**EXERCISE INPUTS:**
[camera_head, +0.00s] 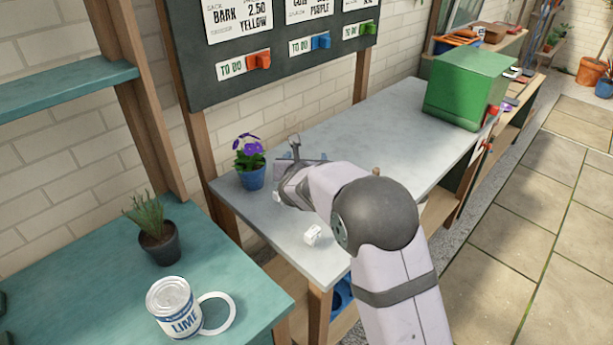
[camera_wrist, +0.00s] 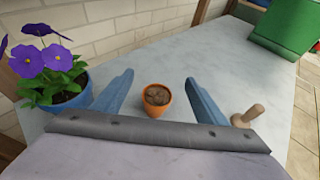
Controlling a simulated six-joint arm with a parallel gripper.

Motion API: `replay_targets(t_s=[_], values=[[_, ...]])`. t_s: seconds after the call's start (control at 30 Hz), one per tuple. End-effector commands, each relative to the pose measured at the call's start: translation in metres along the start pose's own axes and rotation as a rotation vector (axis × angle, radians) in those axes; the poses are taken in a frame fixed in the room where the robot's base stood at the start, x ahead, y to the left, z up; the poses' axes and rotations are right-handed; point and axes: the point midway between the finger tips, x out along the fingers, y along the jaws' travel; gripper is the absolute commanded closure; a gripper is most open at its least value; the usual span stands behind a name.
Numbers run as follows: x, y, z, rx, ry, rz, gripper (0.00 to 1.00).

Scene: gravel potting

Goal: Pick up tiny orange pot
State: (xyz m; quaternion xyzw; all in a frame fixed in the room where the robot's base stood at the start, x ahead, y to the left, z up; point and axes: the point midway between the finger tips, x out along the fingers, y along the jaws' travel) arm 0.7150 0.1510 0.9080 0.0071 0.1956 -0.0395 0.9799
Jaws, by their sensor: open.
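The tiny orange pot (camera_wrist: 156,103) stands upright on the grey table, with brown soil or gravel inside. In the wrist view it sits between and a little beyond the two blue fingers of my gripper (camera_wrist: 157,92). The fingers are spread wide, with clear gaps on both sides of the pot. In the head view my gripper (camera_head: 304,160) is low over the grey table, and the orange pot is hidden behind my arm and gripper there.
A blue pot with purple flowers (camera_wrist: 58,85) stands close to the left finger. A wooden peg-like handle (camera_wrist: 248,115) is near the right finger. A green box (camera_head: 466,88) is at the table's far end. The table (camera_head: 385,125) between is clear. A lime tin (camera_head: 174,306) is on the teal bench.

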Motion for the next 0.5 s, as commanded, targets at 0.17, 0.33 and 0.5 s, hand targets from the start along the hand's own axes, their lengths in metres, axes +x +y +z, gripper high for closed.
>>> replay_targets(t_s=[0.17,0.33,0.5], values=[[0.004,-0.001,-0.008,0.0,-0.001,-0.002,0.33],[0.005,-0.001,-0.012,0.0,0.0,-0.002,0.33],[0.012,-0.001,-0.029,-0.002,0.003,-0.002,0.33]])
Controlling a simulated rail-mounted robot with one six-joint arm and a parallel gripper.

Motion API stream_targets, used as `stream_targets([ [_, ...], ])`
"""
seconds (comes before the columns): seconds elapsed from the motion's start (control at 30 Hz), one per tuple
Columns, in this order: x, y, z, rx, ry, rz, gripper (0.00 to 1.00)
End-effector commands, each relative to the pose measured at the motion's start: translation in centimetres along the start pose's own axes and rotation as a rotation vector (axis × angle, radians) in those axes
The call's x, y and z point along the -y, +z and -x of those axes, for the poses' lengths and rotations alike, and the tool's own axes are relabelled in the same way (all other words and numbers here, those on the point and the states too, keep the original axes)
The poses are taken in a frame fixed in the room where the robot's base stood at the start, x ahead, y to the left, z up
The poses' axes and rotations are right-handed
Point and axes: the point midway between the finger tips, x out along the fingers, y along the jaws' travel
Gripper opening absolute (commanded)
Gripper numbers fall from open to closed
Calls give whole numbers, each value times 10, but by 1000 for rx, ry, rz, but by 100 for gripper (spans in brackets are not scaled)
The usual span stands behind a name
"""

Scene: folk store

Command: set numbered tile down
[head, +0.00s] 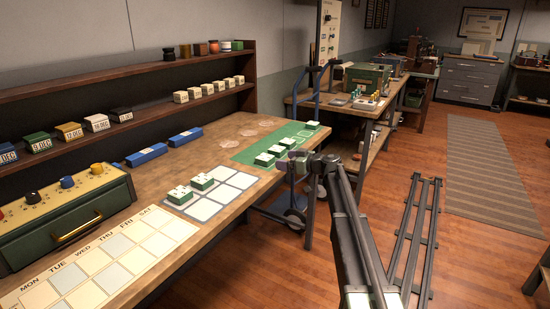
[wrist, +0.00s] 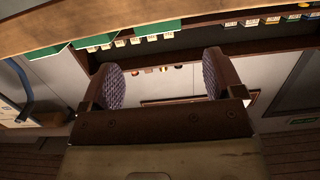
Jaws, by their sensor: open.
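My gripper (head: 296,166) is open by the front edge of the workbench, just right of the green mat (head: 243,155). In the wrist view its two padded fingers stand apart with nothing between them (wrist: 160,82). White-topped green tiles lie on the mat in a row, among them a near tile (head: 264,160), a middle tile (head: 276,151) and a far tile (head: 312,125). Two more tiles, one at the right (head: 202,182) and one at the left (head: 179,194), sit on the white grid board (head: 213,205). Their markings are too small to read.
A day calendar board (head: 105,273) and a green box with knobs (head: 70,210) are at the near left. Blue blocks (head: 147,153) lie below a wooden shelf (head: 160,108) with small date boxes. Dark rails (head: 418,240) run along the floor at right.

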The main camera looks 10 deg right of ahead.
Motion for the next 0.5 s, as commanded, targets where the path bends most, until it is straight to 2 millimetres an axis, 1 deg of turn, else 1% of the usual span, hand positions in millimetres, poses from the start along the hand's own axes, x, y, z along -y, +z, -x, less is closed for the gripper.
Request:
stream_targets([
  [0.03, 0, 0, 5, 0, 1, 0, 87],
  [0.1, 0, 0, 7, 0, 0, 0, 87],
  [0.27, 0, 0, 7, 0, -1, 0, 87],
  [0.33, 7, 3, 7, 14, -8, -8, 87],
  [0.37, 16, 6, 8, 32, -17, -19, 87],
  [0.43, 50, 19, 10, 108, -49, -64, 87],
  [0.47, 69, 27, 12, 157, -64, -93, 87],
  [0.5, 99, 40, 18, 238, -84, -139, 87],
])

**TASK GOAL:**
Take exactly the lines from the one containing "behind a name." through the one containing "State: (xyz m;" in the data above, and output them with nothing added.

**WRITTEN SOLUTION:**
Motion API: `replay_targets(t_s=[_], values=[[_, ...]])`. t_s: seconds after the call's start (control at 30 Hz), one per tuple. End-effector commands, each relative to the pose measured at the call's start: translation in metres along the start pose's own axes and rotation as a rotation vector (axis × angle, radians) in those axes; the poses are taken in a frame fixed in the room where the robot's base stood at the start, x ahead, y to the left, z up; the poses' axes and rotations are right-handed; point and axes: the point midway between the finger tips, x out along the fingers, y along the jaws' travel; gripper is the absolute commanded closure; a gripper is most open at its least value; the usual span stands behind a name.
Numbers run as follows: x, y, z, rx, ry, rz, gripper (0.00 to 1.00).

Scene: gravel potting

Goal: Pick up tiny orange pot
State: (xyz m; quaternion xyzw; all in a frame fixed in the room where the robot's base stood at the start, x ahead, y to the left, z up; point and axes: the point midway between the finger tips, x out along the fingers, y along the jaws' travel) arm 0.7150 0.1510 0.9080 0.0071 0.1956 -0.0395 0.9799

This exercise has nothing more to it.